**WRITTEN REQUEST:**
Transcribe all of the material below word for word and leave out its pictures.
......
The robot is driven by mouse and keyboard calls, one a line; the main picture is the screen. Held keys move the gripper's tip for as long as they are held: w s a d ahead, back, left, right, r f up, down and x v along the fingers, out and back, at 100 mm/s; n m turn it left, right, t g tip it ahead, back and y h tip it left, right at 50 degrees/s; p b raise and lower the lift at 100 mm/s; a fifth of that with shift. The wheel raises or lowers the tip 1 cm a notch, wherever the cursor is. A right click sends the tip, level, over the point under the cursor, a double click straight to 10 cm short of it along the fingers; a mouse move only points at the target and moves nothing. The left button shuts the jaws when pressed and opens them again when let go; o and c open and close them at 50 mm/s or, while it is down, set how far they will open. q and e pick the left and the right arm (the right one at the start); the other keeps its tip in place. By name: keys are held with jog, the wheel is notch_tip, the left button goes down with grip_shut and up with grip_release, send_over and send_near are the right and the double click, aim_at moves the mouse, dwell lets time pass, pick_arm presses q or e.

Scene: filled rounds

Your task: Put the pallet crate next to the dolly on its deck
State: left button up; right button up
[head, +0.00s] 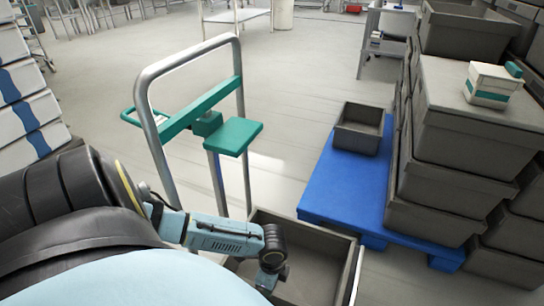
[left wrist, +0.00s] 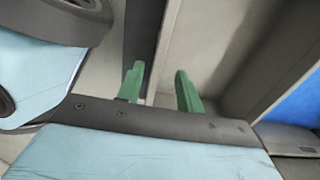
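A large open grey crate (head: 325,250) stands at the bottom of the head view, right by the dolly (head: 213,100), which has a grey tube handle and green parts. The dolly's deck is hidden, and I cannot tell whether this crate rests on it. A smaller empty grey crate (head: 357,140) sits upright on a blue pallet (head: 345,188). My left gripper (head: 271,282) is over the large crate's near left part. In the left wrist view its green fingers (left wrist: 160,82) are apart, close to a crate wall, with no clear hold. My right gripper is out of view.
Tall stacks of grey crates (head: 435,165) rise on the pallet's right, with a white and green box (head: 492,84) on top. White stacked boxes (head: 30,110) stand at the left. Open floor (head: 300,75) lies behind the dolly.

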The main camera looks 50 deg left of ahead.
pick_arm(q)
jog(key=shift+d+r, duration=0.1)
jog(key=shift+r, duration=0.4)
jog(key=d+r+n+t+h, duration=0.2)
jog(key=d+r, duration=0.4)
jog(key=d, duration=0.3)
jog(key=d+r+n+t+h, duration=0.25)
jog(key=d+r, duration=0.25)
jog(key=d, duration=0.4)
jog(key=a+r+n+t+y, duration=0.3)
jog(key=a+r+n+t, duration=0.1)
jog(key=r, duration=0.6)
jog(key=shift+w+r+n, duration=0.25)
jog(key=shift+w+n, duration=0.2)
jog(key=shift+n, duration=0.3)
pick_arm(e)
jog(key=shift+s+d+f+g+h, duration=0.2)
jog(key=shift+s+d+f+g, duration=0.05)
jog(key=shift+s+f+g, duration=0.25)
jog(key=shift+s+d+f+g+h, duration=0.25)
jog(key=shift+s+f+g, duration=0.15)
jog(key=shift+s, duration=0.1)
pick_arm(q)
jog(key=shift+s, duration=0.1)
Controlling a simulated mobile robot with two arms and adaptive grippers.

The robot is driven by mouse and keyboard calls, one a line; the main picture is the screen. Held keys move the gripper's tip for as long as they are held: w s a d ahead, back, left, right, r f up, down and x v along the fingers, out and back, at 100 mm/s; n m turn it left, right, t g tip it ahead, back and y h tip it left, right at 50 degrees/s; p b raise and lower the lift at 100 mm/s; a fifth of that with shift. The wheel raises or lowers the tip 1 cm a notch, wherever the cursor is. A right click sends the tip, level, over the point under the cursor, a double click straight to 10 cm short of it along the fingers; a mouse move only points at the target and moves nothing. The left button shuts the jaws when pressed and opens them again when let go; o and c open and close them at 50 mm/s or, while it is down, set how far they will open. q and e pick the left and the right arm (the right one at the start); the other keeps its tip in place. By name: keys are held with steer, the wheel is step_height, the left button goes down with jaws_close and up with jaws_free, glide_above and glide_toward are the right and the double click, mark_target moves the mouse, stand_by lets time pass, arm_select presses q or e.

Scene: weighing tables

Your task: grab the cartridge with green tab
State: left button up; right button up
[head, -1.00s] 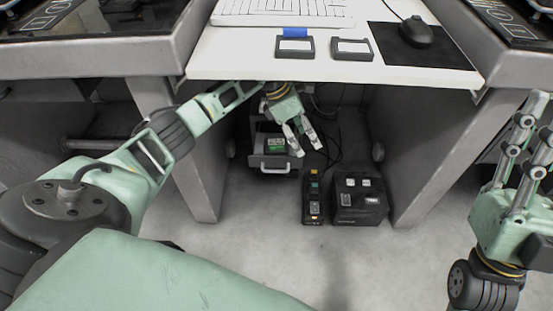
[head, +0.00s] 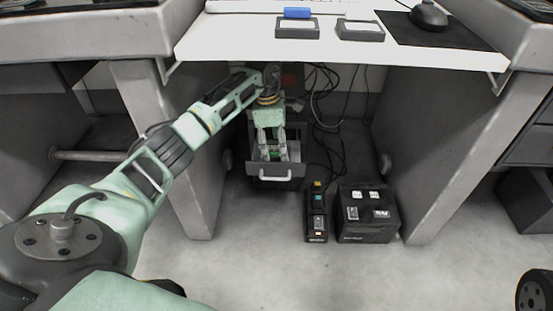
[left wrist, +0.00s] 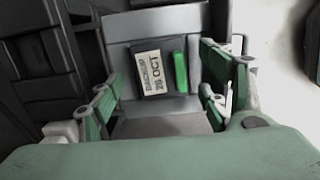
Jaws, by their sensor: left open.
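The cartridge (left wrist: 151,73) is dark with a white label reading "OCT" and a bright green tab (left wrist: 180,71) on its right side. It lies in a small open drawer (head: 262,170) with a pale handle, under the white desk. My left gripper (head: 273,157) reaches down over the drawer with its fingers open. In the left wrist view the two fingers stand to the left and right of the cartridge, with no visible grip on it. In the head view the gripper mostly hides the cartridge. My right gripper is out of view.
A black box (head: 367,214) and a narrow black device (head: 316,212) with coloured lights stand on the floor right of the drawer. Cables hang behind them. Grey desk side panels (head: 178,160) flank the space, and the white desktop (head: 330,50) lies above.

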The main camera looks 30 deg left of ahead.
......
**ANSWER TO THIS TASK:**
The robot is driven by mouse and keyboard calls, one a line; the main picture is the screen. Held keys move the gripper's tip for as long as they are held: w s a d ahead, back, left, right, r f up, down and x v along the fingers, out and back, at 100 mm/s; n m turn it left, right, t g tip it ahead, back and y h tip it left, right at 50 degrees/s; p b raise and lower the lift at 100 mm/s; a fifth of that with shift. The wheel raises or lowers the tip 1 cm a notch, wherever the cursor is. A right click sends the tip, level, over the point under the cursor, a double click straight to 10 cm short of it along the fingers; a mouse move only points at the target and moves nothing. The left button shuts the jaws when pressed and opens them again when let go; o and c open and close them at 50 mm/s or, while it is down, set how far they will open. q and e pick the left and the right arm (the right one at the start); the other keeps its tip in place. By name: keys are held with jog, the wheel is notch_tip, the left button goes down with grip_shut and up with grip_release, send_over and send_near are the right and the double click, aim_at moves the mouse, dwell lets time pass, pick_arm presses q or e.

Scene: filled rounds

Your task: Put the pallet crate next to the dolly on its deck
State: left button up; right button up
[head, +0.00s] 
[left wrist, +0.00s] 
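A large open grey crate (head: 325,250) stands at the bottom of the head view, right by the dolly (head: 213,100), which has a grey tube handle and green parts. The dolly's deck is hidden, and I cannot tell whether this crate rests on it. A smaller empty grey crate (head: 357,140) sits upright on a blue pallet (head: 345,188). My left gripper (head: 271,282) is over the large crate's near left part. In the left wrist view its green fingers (left wrist: 160,82) are apart, close to a crate wall, with no clear hold. My right gripper is out of view.
Tall stacks of grey crates (head: 435,165) rise on the pallet's right, with a white and green box (head: 492,84) on top. White stacked boxes (head: 30,110) stand at the left. Open floor (head: 300,75) lies behind the dolly.

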The main camera looks 50 deg left of ahead.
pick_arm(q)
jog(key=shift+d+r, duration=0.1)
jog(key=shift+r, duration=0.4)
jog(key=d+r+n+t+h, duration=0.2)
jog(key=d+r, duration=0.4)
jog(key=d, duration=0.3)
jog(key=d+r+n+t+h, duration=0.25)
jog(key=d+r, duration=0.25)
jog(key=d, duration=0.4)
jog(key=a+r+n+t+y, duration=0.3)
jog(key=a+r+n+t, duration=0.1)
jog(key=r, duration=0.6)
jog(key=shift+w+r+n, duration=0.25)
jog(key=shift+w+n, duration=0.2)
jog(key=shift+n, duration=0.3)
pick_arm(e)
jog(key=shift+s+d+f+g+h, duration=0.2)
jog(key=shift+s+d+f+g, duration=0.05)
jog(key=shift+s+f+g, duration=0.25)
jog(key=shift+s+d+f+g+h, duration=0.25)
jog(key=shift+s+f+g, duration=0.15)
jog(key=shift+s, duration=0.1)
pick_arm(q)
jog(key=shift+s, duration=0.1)
Controlling a simulated mobile robot with two arms and adaptive grippers.

The robot is driven by mouse and keyboard calls, one a line; the main picture is the screen. Held keys move the gripper's tip for as long as they are held: w s a d ahead, back, left, right, r f up, down and x v along the fingers, out and back, at 100 mm/s; n m turn it left, right, t g tip it ahead, back and y h tip it left, right at 50 degrees/s; p b raise and lower the lift at 100 mm/s; a fifth of that with shift. The wheel raises or lowers the tip 1 cm a notch, wherever the cursor is. A right click sends the tip, level, over the point under the cursor, a double click straight to 10 cm short of it along the fingers; a mouse move only points at the target and moves nothing. The left button shuts the jaws when pressed and opens them again when let go; o and c open and close them at 50 mm/s or, while it is down, set how far they will open. q and e pick the left and the right arm (the right one at the start); the other keeps its tip in place. By name: keys are held with steer, the wheel is step_height, the left button goes down with jaws_close and up with jaws_free, glide_above and glide_toward are the right and the double click, mark_target moves the mouse, stand_by lets time pass, arm_select presses q or e.

Scene: weighing tables

Your task: grab the cartridge with green tab
State: left button up; right button up
[head, -1.00s] 
[head, +0.00s] 
[left wrist, +0.00s] 
Jaws, by their sensor: left open.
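The cartridge (left wrist: 151,73) is dark with a white label reading "OCT" and a bright green tab (left wrist: 180,71) on its right side. It lies in a small open drawer (head: 262,170) with a pale handle, under the white desk. My left gripper (head: 273,157) reaches down over the drawer with its fingers open. In the left wrist view the two fingers stand to the left and right of the cartridge, with no visible grip on it. In the head view the gripper mostly hides the cartridge. My right gripper is out of view.
A black box (head: 367,214) and a narrow black device (head: 316,212) with coloured lights stand on the floor right of the drawer. Cables hang behind them. Grey desk side panels (head: 178,160) flank the space, and the white desktop (head: 330,50) lies above.

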The main camera looks 30 deg left of ahead.

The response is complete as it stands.